Yesterday, my evening was ruined just because I took a peek at the newly received RENAISSANCE DVD, “Song Of Scheherezade”. Long overdue, as up to now we had to deal with YouTube snippets of the band’s live performances and the DVD by Annie Haslam, the disc is a monster of horribility. The change should have been sensed when the cover artwork has been changed from appealing, with the players pictures on it, to appalling, but even this can’t prepare the buyer to what’s inside.

The footage from both concerts there have been transferred from nth-generation video tape and sometimes gets close to a shadow play. And that’s the visuals. As for the audio part, it’s on par with the picture: no high frequences at all, so we not only don’t hear cymbals etc. – and RENAISSANCE were the experts in dynamics! – but also Annie’s voice sounds like the male’s.

Cherry Red Records may celebrate their 30th anniversary, my ass, but screwing up this DVD buyers, they do it in style. Jerks!


Take It Easy

The latest DVD I received with the prospect of reviewing was Mika’s “Live Parc Des Princes Paris”. I must admit I like the guy, he’s doing a top-notch job in the pop realm, even though there’s too much falsetto for an operatically-trained singer. This is not the point, though; the point is that this is very indicative of today’s music business when an artist with the only studio album under his belt has two live DVDs, the new one a follow-up to last year’s “Live In Cartoon Motion”. Both shows have been taped in Paris, by the way, the first in a club, the second in a stadium. A measurement of popularity growth, perhaps, and the tendency of squeezing the maximum juice of one product. On the one hand.

On the other hand, how many times did we complain of the lack of some historic footage when nobody was around to tape a performance of our favorite band 30 years ago? Why, then, slag off Mika for whom the Parc Des Princes’ show was the first on such a scale? But now, it’s really down to the guy to seriously deliver on the second album and carry on to gain a status which, in 30-years time, will keep his fans happy there is the document of the concert.

As for the review, watch this space.


Never Say Never, or A Reason To Believe

Many wondered if GUNS N’ ROSES were ever going to release their long-long-long overdue “Chinese Democracy”, many didn’t care.
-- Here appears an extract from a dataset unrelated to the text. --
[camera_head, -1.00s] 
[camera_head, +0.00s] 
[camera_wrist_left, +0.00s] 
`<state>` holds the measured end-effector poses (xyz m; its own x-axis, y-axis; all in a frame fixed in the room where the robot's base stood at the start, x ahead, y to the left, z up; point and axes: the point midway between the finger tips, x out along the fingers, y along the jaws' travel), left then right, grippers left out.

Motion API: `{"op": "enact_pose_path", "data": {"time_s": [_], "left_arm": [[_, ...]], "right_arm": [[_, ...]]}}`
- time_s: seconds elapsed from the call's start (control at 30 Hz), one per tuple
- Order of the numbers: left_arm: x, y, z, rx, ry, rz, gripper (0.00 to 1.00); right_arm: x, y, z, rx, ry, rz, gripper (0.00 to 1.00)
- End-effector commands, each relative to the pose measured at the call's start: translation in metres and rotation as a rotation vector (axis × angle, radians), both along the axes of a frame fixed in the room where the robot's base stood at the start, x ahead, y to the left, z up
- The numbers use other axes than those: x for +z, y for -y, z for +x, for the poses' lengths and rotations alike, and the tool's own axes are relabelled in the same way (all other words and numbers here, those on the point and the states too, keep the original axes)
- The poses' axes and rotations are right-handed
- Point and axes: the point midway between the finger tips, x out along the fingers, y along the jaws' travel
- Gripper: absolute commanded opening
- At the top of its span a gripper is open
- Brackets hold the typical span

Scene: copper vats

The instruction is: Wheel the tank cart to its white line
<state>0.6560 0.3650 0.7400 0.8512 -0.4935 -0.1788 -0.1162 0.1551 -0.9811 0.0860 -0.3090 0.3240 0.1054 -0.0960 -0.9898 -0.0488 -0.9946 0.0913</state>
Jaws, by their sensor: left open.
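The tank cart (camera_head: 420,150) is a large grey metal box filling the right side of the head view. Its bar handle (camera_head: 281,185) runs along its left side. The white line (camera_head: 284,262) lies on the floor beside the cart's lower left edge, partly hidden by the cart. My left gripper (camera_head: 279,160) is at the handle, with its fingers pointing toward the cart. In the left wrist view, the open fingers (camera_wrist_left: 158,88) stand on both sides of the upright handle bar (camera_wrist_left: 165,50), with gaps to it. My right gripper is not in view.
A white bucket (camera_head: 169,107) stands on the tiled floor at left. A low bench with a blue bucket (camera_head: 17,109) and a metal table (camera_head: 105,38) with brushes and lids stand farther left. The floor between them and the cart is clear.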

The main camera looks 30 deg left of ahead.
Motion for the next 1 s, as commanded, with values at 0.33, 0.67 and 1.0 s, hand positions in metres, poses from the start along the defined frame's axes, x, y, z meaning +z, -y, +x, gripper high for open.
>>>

But everyone knew about it, and now it’s out – even under the promised titled. And now there’s trouble. Not so much in China where the album is – of course – prohibited as in the United States. It’s Dr. Pepper who’s in trouble now. Seems the company eggheads didn’t believe in Axl Rose’s potency to deliver and made a stupid promise to supply every American with a free can of soda on the album’s release. Well, not every American – exluded were Axl’s enemy No 1, Slash, and, if I’m not mistaken, Steven Adler. The band didn’t mind Dr. Pepper mentioning them in the press – sure, any ad is a good ado – yet now that the fans are complaining en masse, GN’R are going to shake some court action.

Rightly so, the word is the word, and one must stand by it – especially when it comes to a company this big. But then, Rose and Co aren’t so clean either in the field of promises, making the supporters cross their fingers for so long with a stiffing and hurting effect. Which means there were all the reasons to believe this “Chinese” thing wouldn’t come out at all. Still, never say never: this rule is well-known in the fickle rock ‘n’ roll world.

As for the fans, why did everyone stick out their ear to listen to the potentially false promise and then stick out their collective tongue as if they were thirsty, and line up to collect their drink? The people so foolish deserve to be fooled, ain’t ’em?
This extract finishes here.